Advantage and implication of CTT
The main advantage of CTT is its relatively weak theoretical assumptions, which make CTT easy to meet real data and modest sample size, and apply in many testing situations. CTT is useful for assessing the difficulty and discrimination of items, and the precision with which scores are measured by an examination.
In application, the main purpose of CTT within psychometric testing is to recognise and develop the reliability of psychological tests and assessments.
1) True scores in the population are assumed to be measured at the interval level and normally distributed.
2) Classical tests are built for the average respondents, and do not measure high or low respondents very well.
3) Statistics about test items depend on the respondent sample being representative of population. It can only be confidently generalized to the population from which the sample was drawn. As well as generalization beyond that setting must be careful consideration.
4) The test becomes longer, the more reliability.
5) Researcher should not rely on previous reliability estimates of previous study. It is suggested to estimate internal consistency for every study using the sample obtained because estimates are sample dependent.
Item Response Theory (IRT)
The item response theory (IRT) refers to a family of mathematical models that establishes a link between the properties of items on an instrument, individuals responding to these items, and the underlying trait being measured. IRT assumes that the latent construct (e.g. stress, knowledge, attitudes) and items of a measure are organized in an unobservable continuum. It focuses on establishing the individual’s position on that continuum. IRT models can be divided into two families: unidimensional and multidimensional. There are a number of IRT models varying in the number of parameters (one, two and three-parameter models), and non-parametric (Mokken scale).
IRT Assumptions
The purpose of IRT is to provide a framework for evaluating how well assessments work, and how well individual items on assessments work.
1) Monotonicity – The assumption indicates that as the trait level is increasing, the probability of a correct response also increases.
2) Unidimensionality – The model assumes that there is one dominant latent trait being measured and that this trait is the driving force for the responses observed for each item in the measure.
3) Local Independence – Responses given to the separate items in a test are mutually independent given a certain level of ability.
4) Invariance – It is allowed to estimate the item parameters from any position on the item response curve. Accordingly, we can estimate the parameters of an item from any group of subjects who have answered the item.
Each item on a test has its own characteristic curve that describes the probability of getting each item right or wrong given the ability of the person.

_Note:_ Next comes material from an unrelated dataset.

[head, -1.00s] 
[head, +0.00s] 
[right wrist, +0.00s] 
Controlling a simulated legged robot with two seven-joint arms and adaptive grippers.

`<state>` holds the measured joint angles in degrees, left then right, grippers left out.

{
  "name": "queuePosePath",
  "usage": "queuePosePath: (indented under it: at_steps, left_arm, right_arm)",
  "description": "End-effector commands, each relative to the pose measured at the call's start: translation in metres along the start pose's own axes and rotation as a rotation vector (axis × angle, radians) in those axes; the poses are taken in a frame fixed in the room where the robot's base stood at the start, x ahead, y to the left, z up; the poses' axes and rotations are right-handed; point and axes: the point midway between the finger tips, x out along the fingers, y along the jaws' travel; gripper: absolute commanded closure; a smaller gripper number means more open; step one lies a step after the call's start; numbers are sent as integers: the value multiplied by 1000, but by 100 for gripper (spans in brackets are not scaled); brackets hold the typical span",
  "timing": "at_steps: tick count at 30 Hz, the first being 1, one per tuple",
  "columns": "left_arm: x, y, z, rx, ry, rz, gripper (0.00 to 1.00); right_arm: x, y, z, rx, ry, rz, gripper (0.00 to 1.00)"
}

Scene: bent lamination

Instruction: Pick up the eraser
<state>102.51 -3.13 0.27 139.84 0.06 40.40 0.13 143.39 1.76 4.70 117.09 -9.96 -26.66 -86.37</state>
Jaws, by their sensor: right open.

Item Response Function (IRF)
IRF is the relation between the respondent differences on a construct and the probability of endorsing an item. The response of a person to an item can be modeled by a mathematical item response function (IRF).
Item Characteristic Curve (ICC)
IRFs can be converted into Item Characteristic Curve (ICC) which is graphic functions that represent the respondent ability as a function of the probability of endorsing the item. Depending on the IRT model used, these curves indicate which items are more difficult and which items are better discriminators of the attribute.
Item Information Function (IIF)
Each IRF can be transformed into an IIF. The information is an index representing the item's ability to differentiate among individuals.
Discrimination - height of the information (tall and narrow IIFs- large discrimination, short and wide IIFs - low discrimination)
Test Information Function
We can judge the test as a whole and see at which part of the trait range it is working the best.
The IRT mathematical model is defined by item parameters. Parameters on which items are characterized include their difficulty (b), discrimination (a), and a pseudoguessing parameter (c).
-Location (b): location on the difficulty range
"b" is the item difficulty that determines the location of the IRF, an index of what level of respondents for which the item is appropriate; typically ranges from -3 to +3, with 0 being an average respondent level.
-Discrimination (a): slope or correlation
"a" is the item's discrimination that determines the steepness of the IRF, an index of how well the item differentiates low from top respondents; typically ranges from 0 to 2, where higher is better.
-Guessing (c)
"c" is a lower asymptote parameter for the IRF, typically is focus on 1/k where k is the number of options. The inclusion of a "c" parameter suggests that respondents with low trait level may still have a small probability of endorsing an item.
-Upper asymptote (d)
"d" is an upper asymptote parameter for the IRF. The inclusion of a "d" parameter suggests that respondents very high on the latent trait are not guaranteed to endorse the item.
Advantages and Disadvantages of IRT

IRT provides flexibility in situations where different sample or test forms are used. As IRT model’s unit of analysis is the item, they can be used to compare items from different measures provided that they are measuring the same latent construct. Moreover, they can be used in differential item functioning, in order to assess why items that are calibrated and test, still behave differently among groups. Thus, that is allowed IRT findings are foundation for computerized adaptive testing.
IRT models are generally not sample- or test-dependents.
However, IRT are strict assumptions, typically require large sample size (minimum 200; 1000 for complex models), more difficult to use than CTT: IRT scoring generally requires relatively complex estimation procedures, computer programs not readily available and models are complex and difficult to understand.